Writing Home Ground
Robin Chapman, Catherine Jagoe, and Alison Townsend discuss capturing a sense of place in their writing. Books that evoke a strong “sense of place”—a deep knowledge of, and affection for, a particular location—are popular in our increasingly transient twenty-first century culture. Many people today live and work far away from what they once considered home. What are some of the consequences that place—or dis-placement—can have on our lives? How are we affected by our ancestral homes, the landscapes where we make our homes, or the places we encounter that we identify deeply with?
Three prize-winning Wisconsin writers discuss ways to write about place, interspersed with readings from their new books of poetry and creative nonfiction. The panelists explore the effects of place and displacement on the creative self, especially in terms of imagination, memory, subject, and style, and offer examples from their writing. They describe how to capture formative experiences in place, as well as exploring the consequences of leaving home, emigrating, or relocating. They offer the audience an opportunity to write about place in a short writing exercise, including a handout of suggestions to spur further writing.
Robin Chapman’s book Six True Things is her ninth book of poetry. Her work has received two Posner Poetry Awards, the Wisconsin Library Association’s Outstanding Book Award, the Cider Press Review Editor’s Book Award, Appalachia’s 2010 Poetry Prize and appeared recently on the Writer’s Almanac. A Professor Emerita of the University of Wisconsin-Madison, she teaches annual writing workshops at The Clearing and Björklunden in Door County. She is a fellow of the Wisconsin Academy of Sciences, Arts, and Letters.
Catherine Jagoe's book Bloodroot won the 2016 Settlement House American Poetry Prize and the Council for Wisconsin Writers 2016 Edna Meudt Poetry Book Award, judged by New York poet Patricia Smith, author of Blood Dazzler. Smith writes that “Catherine Jagoe's poems, unreeling like snippets of cinema, more than satisfy my craving for story—her rhythms span two worlds—and those stories—those stories, arresting and achingly familiar—teach me to relish my role as witness." Bloodroot was selected as an Outstanding Work of Poetry by the Wisconsin Library Association's 2017 Literary Award Committee. Jagoe also holds a Pushcart Prize for nonfiction and her poetry and essays have been featured on NPR’s The Writer’s Almanac and Wisconsin Public Radio’s Wisconsin Life series. A former Associate Professor of Spanish at UW-Madison, she now works as a freelance translator.

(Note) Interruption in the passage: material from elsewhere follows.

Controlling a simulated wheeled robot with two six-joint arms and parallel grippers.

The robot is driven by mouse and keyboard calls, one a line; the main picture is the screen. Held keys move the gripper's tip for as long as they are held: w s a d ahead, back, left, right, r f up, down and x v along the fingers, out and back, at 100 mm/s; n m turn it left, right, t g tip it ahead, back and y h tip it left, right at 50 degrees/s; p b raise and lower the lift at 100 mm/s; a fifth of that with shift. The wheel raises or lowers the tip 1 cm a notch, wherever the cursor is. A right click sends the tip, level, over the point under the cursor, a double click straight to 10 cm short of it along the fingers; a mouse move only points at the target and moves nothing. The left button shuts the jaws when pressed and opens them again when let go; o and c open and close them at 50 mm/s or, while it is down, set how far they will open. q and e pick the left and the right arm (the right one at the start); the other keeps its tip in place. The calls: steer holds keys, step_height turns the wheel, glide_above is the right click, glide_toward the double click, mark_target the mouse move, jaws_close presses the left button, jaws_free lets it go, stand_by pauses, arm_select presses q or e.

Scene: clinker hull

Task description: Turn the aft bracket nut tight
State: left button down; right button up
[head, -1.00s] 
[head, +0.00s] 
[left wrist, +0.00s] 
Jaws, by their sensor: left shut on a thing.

Alison Townsend is the author of two books of poetry, The Blue Dress and Persephone in America, which won the Crab Orchard Open Poetry Competition. Her poetry and nonfiction appear in numerous journals, including The Southern Review, The Kenyon Review, Parabola, and Under the Sun, and have been recognized in Best American Poetry, The Pushcart Prize, and Best American Essays 2020. Her many awards include the 2020 Rattle Poetry Prize. She is Professor Emerita of English at the University of Wisconsin-Whitewater, where she taught creative nonfiction. She and her climate-activist husband live on four acres of prairie and oak savanna in the farm country outside Madison, Wisconsin.